His aim is to create his own unique Lake District restaurant with sourcing, local produce and sustainability at the top of his agenda.
Ollie said: “I’m very grateful for the opportunity here with Barney and Zoë, there is a lot of history here, a lot of family; I want to respect that and protect the legacy. It does mean a lot to be chosen for this role. I visited before I knew I was coming to work here and I always thought it was a very special place, so I’m very excited to get started on this project.
“The new menu will be seasonal produce led, and we will be looking into the sustainable aspects of absolutely everything we do, that will be an important cornerstone. We’ll be collaborating across all three restaurants to use each animal nose to tail, ensuring nothing is wasted.
“Style-wise, I’m not going to try and replicate what I’ve been doing at The Fat Duck, but of course there will be strong influences. I do have some particular dishes in mind but I’m keeping them under wraps for now.”
Aakash, previously sous chef at HRiSHi, will take the reins as head chef of Gilpin Spice.
A popular and well-respected senior member of the kitchen at Gilpin’s Michelin-starred restaurant, Aakash’s progression to the top role at Gilpin Spice was a natural next step. Prior to his role at HRiSHi he was already a long established, five-star head chef of Asian cuisine in Goa, catering to a very discerning clientele.
Aakash has exciting plans to transform the menu at Gilpin Spice which is renowned locally for its inspired fusion of Asian-influenced cuisine. Aakash views the property’s new sustainable and sourcing strategy as a particular positive for Gilpin Spice, throwing down a challenge that he hopes will lift the new menu to new realms of possibility.
Aakash said: “I’m very ambitious to take Gilpin Spice even further from the great foundations laid already. My recent experience in HRiSHi has served to refine and develop my culinary abilities and ideas.
“I want to present ‘a country in a bowl’, not the exact cuisine but a sense of it at least. I have a lot of ideas in my head and I’m looking forward to creating them. India has a lot of different spices, every city it is different. The same with the Philippines, China, Japan, Vietnam; finding the exciting dishes and bringing them here, that is the main idea right now.”
“The thing I’m most looking forward to is seeing my guests’ reaction to the food. The kitchen at Spice is open so diners are right in front of me and the team, we can see them, we can ask them what they think – especially along the chefs table which surrounds the kitchen. If they keep coming back again and again, I know they enjoy the food.”
Tom Westerland, known as Westy, has joined the team to head up the kitchen at Gilpin’s newest restaurant, Glöð at The Lake House.
For five years, the Welsh chef trained at Restaurant Hywel Jones, the well-revered fine dining offering at Relais & Châteaux Lucknam Park Hotel & Spa, which has retained its Michelin star since 2006.
He was also head chef of the Brasserie at Lucknam Park, where he discovered and refined his passion for grill cooking, especially on coal, combining this with Michelin techniques to enhance the quality.
He holds the enviable title of National Chef of the Year for Wales, and his dragons are already on display at the Lake House.
He said: “I’ve never seen anything like the Lake District before, it’s a fantastic region.

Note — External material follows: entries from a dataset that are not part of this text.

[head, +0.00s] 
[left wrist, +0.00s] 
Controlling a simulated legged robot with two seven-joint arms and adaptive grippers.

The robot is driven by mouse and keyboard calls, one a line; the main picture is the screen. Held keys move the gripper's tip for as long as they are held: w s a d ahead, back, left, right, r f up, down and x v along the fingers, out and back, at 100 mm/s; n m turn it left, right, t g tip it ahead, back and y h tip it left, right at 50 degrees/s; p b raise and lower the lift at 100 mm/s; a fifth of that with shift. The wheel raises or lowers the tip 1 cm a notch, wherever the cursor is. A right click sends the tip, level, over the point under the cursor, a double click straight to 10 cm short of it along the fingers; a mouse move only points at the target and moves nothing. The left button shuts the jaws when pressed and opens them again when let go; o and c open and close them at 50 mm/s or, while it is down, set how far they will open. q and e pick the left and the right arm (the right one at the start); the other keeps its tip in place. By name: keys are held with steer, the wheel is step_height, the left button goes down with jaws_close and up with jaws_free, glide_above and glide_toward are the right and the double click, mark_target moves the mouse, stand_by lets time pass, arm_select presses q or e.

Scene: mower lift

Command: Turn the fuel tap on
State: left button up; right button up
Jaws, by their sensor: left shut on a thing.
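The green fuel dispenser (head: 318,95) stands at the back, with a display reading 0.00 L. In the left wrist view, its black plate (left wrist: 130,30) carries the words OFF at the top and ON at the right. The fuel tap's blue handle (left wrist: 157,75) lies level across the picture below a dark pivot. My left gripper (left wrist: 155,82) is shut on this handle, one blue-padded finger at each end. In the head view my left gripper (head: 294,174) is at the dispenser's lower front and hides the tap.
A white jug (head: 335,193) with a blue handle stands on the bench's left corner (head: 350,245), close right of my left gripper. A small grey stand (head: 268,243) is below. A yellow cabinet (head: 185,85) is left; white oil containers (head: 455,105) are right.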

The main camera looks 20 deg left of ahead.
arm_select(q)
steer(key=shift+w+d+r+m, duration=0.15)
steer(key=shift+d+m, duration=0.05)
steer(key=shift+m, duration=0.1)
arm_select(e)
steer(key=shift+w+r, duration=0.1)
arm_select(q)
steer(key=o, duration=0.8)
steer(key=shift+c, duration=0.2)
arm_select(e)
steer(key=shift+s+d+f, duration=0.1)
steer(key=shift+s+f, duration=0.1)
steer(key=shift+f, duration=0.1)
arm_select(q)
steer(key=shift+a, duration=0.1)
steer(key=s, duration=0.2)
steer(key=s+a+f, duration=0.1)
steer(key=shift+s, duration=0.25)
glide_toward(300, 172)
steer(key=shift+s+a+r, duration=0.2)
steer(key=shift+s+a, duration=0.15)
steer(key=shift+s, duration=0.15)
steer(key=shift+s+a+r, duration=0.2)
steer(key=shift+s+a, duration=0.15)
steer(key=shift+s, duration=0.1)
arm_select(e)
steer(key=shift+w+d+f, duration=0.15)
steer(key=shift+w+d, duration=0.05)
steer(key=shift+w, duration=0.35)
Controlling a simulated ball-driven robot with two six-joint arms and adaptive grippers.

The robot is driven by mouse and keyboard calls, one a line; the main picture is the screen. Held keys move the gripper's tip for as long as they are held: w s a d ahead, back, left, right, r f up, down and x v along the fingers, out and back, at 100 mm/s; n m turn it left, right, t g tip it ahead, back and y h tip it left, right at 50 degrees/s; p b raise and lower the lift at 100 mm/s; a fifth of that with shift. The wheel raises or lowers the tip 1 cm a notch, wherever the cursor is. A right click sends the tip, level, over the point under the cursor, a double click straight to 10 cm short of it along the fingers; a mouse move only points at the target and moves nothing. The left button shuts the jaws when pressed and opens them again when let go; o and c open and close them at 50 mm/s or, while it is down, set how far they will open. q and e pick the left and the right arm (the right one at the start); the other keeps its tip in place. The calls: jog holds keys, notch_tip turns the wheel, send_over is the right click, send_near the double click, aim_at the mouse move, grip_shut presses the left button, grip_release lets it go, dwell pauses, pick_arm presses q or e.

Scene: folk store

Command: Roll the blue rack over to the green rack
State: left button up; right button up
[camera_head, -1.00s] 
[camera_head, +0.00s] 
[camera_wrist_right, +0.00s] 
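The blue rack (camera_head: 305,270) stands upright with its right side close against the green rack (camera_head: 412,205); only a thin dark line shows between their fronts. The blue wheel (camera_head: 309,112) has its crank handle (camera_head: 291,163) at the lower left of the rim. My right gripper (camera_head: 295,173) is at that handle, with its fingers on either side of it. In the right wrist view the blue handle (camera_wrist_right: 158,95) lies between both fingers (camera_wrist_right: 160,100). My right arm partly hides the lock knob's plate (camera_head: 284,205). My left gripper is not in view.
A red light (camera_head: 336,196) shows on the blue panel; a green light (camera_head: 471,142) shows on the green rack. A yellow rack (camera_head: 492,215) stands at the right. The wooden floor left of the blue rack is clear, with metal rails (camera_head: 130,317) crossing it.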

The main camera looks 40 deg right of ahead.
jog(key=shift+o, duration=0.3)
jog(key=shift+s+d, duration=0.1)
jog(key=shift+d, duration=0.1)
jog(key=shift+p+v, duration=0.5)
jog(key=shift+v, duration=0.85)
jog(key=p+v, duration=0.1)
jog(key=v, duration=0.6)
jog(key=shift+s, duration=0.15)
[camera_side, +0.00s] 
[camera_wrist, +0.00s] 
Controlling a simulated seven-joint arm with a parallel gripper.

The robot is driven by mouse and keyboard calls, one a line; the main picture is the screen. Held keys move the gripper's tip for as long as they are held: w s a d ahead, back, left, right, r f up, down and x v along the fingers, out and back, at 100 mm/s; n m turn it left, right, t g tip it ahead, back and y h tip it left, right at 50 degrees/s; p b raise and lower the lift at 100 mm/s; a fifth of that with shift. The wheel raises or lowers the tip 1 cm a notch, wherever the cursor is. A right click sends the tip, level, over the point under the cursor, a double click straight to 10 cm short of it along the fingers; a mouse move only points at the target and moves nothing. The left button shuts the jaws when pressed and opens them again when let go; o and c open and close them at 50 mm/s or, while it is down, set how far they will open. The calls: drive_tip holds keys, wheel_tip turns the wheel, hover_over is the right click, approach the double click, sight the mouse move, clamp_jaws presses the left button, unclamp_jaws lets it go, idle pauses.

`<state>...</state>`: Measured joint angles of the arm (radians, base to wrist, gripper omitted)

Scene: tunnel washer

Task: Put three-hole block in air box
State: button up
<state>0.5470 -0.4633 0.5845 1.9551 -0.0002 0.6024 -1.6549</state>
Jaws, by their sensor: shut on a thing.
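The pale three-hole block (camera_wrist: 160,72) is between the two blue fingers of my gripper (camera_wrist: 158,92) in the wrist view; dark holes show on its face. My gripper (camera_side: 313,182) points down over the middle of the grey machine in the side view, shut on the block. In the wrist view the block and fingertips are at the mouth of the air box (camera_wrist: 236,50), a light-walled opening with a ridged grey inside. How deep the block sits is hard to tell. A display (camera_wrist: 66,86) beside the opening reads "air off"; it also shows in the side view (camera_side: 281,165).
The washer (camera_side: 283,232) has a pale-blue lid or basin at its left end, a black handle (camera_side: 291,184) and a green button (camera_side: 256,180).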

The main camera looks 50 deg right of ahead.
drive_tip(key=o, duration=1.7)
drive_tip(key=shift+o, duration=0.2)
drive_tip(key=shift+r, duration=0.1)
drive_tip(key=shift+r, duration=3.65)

To see some of the vistas and some of the views, you can’t help but be inspired by what’s out there. It also has some of the best produce in the country thanks to the environment it is being grown in and being reared in.
“I plan on bringing my own style to the restaurant. My food is very fun, there’s always a bit of a story behind it. So, I’ll be focusing in on storytelling and communicating that to the guests so that they know the background of the dish and what the inspiration was behind it.
“My inspiration comes from my love of food. I’ve always loved going out and eating and playing around on barbecues. My food is based around cooking with charcoal and different woods. Some of my ideas come from driving around an area – I have a notebook with me all the time and I’ll jot down things I see that could transfer into my cooking, like the pine trees surrounding the Lake House for example. Being somewhere like this, where you have so much inspiration around you, it’s a fantastic tool to work with.”
Owner Barney Cunliffe added: “Whenever something major changes within an organisation you must look at it as an opportunity to re-examine what you’re doing and find ways to make positive changes for the future. We are very sad to see Hrishikesh go, but we are happy to see him follow his dreams; the whole team and we wish him lots of luck for the future.
“Rather than try to emulate what we had, Zoë and I felt that it was time to try something new and with the opening of our new restaurant at the Lake House, it felt like the ideal time to begin to diversify our culinary offering.
“We took this opportunity to appoint a new chef in each restaurant, and while the three chefs will work in partnership, each restaurant will be run independently. Ultimately, our aim is for our guests to be spoilt for choice and for Gilpin to be a complete foodie destination. One that’s built on a sustainable ethos.
“Sustainability has always been important to us, and now we have the chance to do something really extraordinary, with all chefs working together to ensure there is next to no food waste, something we believe will magnify their creativity as they strive to use every single part of the animal.”